- [WHAT TO PRODUCE]
Find all the lines with "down" and gather them.
═════ DATASET CONTENT
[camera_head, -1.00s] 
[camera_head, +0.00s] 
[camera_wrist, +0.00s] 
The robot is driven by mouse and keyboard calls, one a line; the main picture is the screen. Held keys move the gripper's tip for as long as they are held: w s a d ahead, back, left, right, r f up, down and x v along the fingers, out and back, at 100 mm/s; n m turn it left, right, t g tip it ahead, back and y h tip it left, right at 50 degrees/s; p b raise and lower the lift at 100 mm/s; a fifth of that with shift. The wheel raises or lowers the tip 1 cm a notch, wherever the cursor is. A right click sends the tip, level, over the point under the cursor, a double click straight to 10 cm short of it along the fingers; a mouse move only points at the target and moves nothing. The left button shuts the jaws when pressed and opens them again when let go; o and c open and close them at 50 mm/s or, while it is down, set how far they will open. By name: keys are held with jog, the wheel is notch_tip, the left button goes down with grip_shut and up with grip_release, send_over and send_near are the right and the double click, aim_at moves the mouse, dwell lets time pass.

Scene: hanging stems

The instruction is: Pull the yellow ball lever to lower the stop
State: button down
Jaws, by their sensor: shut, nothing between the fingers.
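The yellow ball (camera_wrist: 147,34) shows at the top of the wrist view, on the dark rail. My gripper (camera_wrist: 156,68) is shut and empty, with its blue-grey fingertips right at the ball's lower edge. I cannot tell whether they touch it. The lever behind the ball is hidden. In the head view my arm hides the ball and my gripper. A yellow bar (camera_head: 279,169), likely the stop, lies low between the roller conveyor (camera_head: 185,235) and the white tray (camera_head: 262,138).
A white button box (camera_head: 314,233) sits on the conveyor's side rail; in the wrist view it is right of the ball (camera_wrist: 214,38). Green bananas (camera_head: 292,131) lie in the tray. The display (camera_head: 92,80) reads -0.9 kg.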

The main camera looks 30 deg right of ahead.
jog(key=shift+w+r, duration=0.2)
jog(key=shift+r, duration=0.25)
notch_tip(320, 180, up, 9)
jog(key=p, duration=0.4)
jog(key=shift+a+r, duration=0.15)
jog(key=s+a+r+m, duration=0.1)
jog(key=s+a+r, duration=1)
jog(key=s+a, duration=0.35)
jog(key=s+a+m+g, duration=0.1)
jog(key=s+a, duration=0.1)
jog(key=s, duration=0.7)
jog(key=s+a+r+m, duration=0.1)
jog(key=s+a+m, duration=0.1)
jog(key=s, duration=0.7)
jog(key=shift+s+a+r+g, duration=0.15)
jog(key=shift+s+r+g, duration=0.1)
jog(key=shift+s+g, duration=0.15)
══════════
- [FULL SOLUTION]
The robot is driven by mouse and keyboard calls, one a line; the main picture is the screen. Held keys move the gripper's tip for as long as they are held: w s a d ahead, back, left, right, r f up, down and x v along the fingers, out and back, at 100 mm/s; n m turn it left, right, t g tip it ahead, back and y h tip it left, right at 50 degrees/s; p b raise and lower the lift at 100 mm/s; a fifth of that with shift. The wheel raises or lowers the tip 1 cm a notch, wherever the cursor is. A right click sends the tip, level, over the point under the cursor, a double click straight to 10 cm short of it along the fingers; a mouse move only points at the target and moves nothing. The left button shuts the jaws when pressed and opens them again when let go; o and c open and close them at 50 mm/s or, while it is down, set how far they will open. By name: keys are held with jog, the wheel is notch_tip, the left button goes down with grip_shut and up with grip_release, send_over and send_near are the right and the double click, aim_at moves the mouse, dwell lets time pass.
State: button down

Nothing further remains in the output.